"""
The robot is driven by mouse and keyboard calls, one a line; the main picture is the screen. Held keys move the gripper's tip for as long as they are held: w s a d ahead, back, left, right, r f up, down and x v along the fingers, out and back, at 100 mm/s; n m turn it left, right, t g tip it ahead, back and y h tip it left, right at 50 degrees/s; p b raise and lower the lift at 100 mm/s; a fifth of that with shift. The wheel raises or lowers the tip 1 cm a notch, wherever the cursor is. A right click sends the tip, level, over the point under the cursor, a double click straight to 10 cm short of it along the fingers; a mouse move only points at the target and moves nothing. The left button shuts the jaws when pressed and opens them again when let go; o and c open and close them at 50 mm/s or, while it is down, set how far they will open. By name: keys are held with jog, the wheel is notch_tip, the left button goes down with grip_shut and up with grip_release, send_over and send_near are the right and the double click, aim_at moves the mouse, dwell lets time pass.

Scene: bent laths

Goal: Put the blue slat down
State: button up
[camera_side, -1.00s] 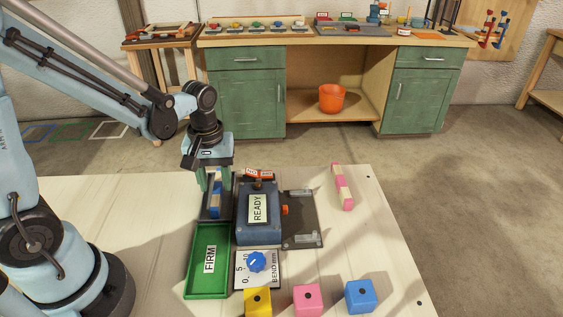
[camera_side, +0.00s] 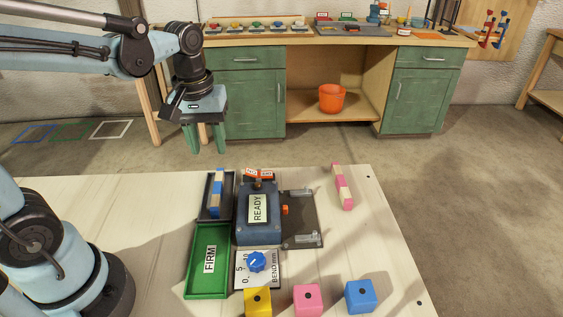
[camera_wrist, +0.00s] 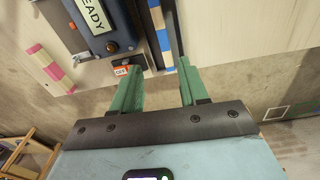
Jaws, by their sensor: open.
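The blue slat (camera_side: 216,194), striped blue and cream, lies in the dark tray (camera_side: 229,196) behind the green FIRM tray (camera_side: 209,262). It also shows in the wrist view (camera_wrist: 163,40), beyond my fingertips. My gripper (camera_side: 206,152) is open and empty, raised above and behind the slat, apart from it. In the wrist view its two green fingers (camera_wrist: 160,75) stand spread with nothing between them but the bench edge and floor.
The blue-grey READY device (camera_side: 258,218) stands right of the dark tray. A pink slat (camera_side: 342,186) lies at the right. A knob plate (camera_side: 257,265) and yellow (camera_side: 258,302), pink (camera_side: 307,299) and blue (camera_side: 359,296) cubes are in front. Left bench top is clear.

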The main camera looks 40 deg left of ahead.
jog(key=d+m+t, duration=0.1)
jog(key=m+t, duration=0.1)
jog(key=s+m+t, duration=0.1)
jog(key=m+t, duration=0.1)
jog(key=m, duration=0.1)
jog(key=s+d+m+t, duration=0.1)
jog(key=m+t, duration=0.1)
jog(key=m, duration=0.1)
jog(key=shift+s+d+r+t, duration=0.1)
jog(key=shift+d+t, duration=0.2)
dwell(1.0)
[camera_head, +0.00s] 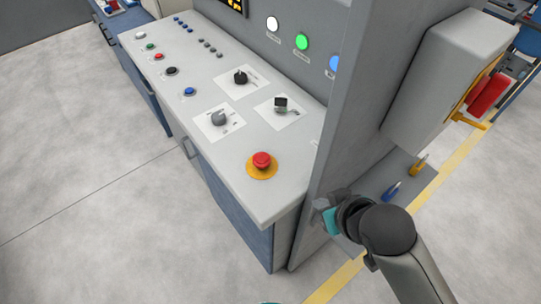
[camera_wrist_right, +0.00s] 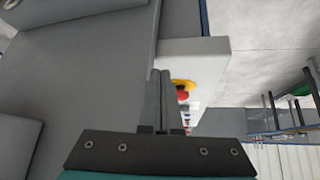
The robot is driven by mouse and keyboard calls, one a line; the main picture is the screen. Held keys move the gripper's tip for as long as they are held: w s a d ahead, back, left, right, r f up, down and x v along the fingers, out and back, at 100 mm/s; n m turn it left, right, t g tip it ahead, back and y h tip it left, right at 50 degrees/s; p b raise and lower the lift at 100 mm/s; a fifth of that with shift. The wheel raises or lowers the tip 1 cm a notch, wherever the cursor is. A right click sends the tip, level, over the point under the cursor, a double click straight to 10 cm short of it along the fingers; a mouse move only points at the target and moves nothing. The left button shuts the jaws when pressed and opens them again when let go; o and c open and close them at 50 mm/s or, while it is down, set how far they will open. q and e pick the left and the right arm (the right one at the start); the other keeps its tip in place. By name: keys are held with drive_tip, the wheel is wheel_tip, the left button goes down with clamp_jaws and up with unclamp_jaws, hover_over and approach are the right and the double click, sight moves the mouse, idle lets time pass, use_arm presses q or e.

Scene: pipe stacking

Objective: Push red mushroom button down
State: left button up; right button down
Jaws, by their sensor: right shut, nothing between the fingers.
"""
Task requirements: For each line of the entries that includes "Scene", show that line.

Exercise answer:
Scene: bent laths
Scene: pipe stacking

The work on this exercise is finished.